Exercise directions: In the listing that follows, count each line containing the string "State" and report only the count.

Input material:
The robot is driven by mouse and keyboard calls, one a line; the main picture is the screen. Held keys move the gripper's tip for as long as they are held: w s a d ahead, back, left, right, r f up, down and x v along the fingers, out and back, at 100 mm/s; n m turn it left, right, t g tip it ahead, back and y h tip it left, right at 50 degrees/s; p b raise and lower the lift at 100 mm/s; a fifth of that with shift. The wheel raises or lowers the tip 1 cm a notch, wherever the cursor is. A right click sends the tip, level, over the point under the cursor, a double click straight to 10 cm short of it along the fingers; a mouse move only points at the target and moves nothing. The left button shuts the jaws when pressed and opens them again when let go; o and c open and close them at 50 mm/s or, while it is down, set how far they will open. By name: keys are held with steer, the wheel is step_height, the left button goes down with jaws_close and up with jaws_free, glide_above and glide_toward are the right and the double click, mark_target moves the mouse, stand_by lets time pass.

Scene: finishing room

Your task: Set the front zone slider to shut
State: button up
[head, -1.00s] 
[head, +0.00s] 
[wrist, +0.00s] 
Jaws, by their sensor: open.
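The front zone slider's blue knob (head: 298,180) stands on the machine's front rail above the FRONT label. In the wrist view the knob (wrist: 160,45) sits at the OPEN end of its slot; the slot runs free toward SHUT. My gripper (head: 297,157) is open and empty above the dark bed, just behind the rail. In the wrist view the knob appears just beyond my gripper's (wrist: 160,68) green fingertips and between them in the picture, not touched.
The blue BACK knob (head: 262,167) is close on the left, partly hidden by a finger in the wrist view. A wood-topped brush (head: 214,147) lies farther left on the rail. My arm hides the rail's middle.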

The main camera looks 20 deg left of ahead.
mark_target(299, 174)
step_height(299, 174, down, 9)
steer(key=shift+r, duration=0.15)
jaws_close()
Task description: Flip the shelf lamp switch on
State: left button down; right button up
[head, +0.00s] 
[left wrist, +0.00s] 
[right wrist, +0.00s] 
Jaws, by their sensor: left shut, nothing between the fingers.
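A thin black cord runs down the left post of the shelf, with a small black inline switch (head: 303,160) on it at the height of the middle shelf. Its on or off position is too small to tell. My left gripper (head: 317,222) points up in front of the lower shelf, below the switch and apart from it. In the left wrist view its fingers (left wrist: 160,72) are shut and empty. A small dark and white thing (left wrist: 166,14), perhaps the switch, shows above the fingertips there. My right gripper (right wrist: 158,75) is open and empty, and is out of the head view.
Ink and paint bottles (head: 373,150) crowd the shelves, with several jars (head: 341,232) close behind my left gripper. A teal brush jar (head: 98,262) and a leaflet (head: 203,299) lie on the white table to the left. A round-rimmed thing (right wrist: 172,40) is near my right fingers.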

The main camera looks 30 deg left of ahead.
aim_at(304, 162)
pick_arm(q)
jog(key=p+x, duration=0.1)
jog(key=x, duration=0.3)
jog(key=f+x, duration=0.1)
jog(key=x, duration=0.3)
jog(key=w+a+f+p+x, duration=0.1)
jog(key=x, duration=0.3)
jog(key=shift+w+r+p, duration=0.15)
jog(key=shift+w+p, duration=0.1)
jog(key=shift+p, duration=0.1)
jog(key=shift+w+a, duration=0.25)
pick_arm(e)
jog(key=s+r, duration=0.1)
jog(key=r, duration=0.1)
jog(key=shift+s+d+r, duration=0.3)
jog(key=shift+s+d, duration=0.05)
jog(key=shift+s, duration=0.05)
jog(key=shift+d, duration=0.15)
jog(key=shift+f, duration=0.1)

Answer below: 2